Announcing the decision taken by the Cabinet to put the Estate under the department’s auspices at the Estate on Wednesday, MEC Zoleka Capa received applause from the workers from Magwa as well as community members from neighboring villages that are also set to benefit from the R42 million financial boast for the Pondoland area.
The MEC said the money was not meant for Magwa only but for neighboring villages, including the revival of Lambasi Dairy and the Mkhabathi agricultural project.
The Cabinet decided to allocate the shares owned by Eastern Cape Development Corporation (ECDC) to the department through its parastatal; Uvimba Bank and the MEC expressed joy that the Estate would be controlled by the Department through a board appointed by her.
The MEC said the management of the estate has been suspended with full pay “to create space for a comprehensive forensic investigation that will determine what went wrong at this once thriving economic hub of the Pondoland and the province.”
“We will leave nothing lying about and we’ll never let Magwa die,” she vowed.
She alluded to some of the challenges faces Magwa including the thorny issue of wage disputes, saying the Interim Board led by the department’s General Manager for Entrepreneur Development Leon Coetzee will look at “why workers strike yearly.”
“The workers’ rights and conditions of employment should be clarified. We need to know who gets paid what and what the benefits of each individual including the management are. Workers should be paid market-related wages,” she added.
Pledging to ensure “transparency” in the running of the Estate where all stakeholders participating in critical management issues including the budget, the MEC acknowledged that the department “had no knowledge about the happenings at Magwa and the accountability of the money transferred to the Estate was shoddy.”
The MEC said the scheme will be revived through a new approach working together with the National Department of Rural Development and Land Reform to ensure it provides job opportunities and increase the economy.
She said the Interim Board, which also consists two ECDC officials who have worked with Magwa, will have to come-up with a turn-around strategy will also look at the standard of living, skills development, revival of sports, arts and cultural activities as well as tourism.
A Memorandum of Understanding with the Construction-Education and Training Authority (CETA) is in place to help the youth of Magwa, which has been engaged in child labour in the Estate.

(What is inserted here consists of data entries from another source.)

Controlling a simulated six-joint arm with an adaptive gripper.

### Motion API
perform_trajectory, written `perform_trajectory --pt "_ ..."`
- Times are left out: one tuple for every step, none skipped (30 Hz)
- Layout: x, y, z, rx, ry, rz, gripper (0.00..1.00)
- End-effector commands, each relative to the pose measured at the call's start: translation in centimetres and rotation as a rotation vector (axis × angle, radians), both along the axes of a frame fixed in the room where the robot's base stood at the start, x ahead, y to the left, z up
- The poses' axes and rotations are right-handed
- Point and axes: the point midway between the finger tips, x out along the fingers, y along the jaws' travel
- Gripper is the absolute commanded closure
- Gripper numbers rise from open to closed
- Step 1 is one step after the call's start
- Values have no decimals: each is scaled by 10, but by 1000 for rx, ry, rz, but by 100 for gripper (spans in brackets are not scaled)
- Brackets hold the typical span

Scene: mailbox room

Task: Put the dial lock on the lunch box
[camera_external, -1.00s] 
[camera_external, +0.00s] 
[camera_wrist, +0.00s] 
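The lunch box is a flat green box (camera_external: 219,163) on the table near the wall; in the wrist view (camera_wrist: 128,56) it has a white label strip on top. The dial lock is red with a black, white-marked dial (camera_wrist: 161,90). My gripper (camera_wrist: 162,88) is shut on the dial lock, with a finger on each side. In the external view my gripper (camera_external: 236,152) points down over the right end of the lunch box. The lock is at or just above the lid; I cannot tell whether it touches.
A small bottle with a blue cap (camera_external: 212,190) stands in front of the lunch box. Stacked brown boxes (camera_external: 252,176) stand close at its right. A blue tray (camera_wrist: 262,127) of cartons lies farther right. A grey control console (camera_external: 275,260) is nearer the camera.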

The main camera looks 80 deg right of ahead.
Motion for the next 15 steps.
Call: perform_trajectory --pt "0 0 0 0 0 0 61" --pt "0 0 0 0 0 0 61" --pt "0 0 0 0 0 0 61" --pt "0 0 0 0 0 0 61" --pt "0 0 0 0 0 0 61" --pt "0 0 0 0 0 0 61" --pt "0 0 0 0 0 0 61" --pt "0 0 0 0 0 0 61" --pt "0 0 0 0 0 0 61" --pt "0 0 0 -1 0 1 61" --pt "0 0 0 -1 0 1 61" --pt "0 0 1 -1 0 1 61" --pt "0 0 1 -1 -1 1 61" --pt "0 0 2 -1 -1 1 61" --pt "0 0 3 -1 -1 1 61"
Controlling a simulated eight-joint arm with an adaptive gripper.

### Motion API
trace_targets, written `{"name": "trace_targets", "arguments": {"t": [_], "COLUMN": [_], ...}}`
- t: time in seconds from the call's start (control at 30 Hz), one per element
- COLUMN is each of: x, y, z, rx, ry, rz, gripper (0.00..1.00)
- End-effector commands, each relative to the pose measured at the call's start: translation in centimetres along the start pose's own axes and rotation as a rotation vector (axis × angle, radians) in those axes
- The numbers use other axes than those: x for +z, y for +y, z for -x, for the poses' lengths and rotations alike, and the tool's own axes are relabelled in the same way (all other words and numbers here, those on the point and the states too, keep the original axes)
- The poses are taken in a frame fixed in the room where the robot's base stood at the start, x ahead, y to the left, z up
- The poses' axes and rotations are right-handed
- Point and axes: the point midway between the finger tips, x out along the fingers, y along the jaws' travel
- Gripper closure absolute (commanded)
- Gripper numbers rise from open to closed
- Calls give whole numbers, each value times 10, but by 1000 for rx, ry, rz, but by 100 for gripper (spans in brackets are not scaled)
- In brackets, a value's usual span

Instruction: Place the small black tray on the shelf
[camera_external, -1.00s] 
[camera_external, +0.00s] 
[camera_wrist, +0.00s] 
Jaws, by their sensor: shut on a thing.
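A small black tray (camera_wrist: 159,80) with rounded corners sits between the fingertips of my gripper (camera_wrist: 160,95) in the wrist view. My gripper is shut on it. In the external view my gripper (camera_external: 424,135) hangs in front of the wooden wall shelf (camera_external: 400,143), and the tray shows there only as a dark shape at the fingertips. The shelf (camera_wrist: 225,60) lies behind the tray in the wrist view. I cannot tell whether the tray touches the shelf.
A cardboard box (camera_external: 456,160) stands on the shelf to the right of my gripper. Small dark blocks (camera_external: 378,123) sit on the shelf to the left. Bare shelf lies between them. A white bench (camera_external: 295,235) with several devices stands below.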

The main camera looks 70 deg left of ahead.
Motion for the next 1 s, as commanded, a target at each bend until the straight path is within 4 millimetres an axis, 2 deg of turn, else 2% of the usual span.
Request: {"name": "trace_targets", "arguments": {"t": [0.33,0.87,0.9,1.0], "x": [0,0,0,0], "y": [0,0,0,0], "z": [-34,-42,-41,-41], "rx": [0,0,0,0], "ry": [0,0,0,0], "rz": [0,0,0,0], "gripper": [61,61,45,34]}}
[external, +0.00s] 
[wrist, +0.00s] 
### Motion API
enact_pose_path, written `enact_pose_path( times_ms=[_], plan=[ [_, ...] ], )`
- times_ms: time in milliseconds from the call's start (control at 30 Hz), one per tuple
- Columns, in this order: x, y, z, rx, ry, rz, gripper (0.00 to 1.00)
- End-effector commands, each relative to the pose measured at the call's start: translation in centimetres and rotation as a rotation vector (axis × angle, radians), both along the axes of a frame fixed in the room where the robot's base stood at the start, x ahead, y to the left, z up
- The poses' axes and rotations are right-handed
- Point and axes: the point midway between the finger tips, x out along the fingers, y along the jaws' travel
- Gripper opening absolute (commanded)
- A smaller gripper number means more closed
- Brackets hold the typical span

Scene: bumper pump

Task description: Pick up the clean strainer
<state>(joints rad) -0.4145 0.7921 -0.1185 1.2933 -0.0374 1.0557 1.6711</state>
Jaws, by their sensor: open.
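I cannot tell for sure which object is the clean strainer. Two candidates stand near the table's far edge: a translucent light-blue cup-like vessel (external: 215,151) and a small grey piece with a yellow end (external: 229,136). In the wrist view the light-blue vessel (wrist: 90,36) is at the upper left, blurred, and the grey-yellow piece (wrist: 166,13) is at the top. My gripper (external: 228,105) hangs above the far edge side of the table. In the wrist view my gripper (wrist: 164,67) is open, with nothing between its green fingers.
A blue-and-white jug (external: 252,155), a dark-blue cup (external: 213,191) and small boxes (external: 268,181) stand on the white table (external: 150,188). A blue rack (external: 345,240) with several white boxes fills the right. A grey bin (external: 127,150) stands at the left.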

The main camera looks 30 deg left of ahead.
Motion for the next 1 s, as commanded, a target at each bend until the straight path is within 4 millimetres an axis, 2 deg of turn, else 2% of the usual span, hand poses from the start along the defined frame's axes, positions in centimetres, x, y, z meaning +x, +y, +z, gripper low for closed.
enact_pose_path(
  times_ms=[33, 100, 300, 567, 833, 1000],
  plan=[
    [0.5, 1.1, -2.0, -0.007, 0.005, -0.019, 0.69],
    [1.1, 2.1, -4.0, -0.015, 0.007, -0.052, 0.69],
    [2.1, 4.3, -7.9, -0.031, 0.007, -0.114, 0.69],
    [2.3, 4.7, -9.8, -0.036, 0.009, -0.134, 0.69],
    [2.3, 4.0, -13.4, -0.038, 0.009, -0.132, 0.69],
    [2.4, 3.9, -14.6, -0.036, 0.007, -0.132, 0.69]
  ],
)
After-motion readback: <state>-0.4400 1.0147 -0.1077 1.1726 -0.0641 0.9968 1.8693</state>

Provincial Organiser of Fawu Mbalisi Tonga said the labour union “thanked the department for what has already been done,” alluding to the fact that solar electrify has been installed and was working is some blocks at the Estate.
Turning to department’s intervention, he said the union was “satisfied” with the approach the MEC was bring and they hoped “never again should we go back to the worries where workers are not paid for months.”
To a loud applause, he urged the workers to go back to work on Monday.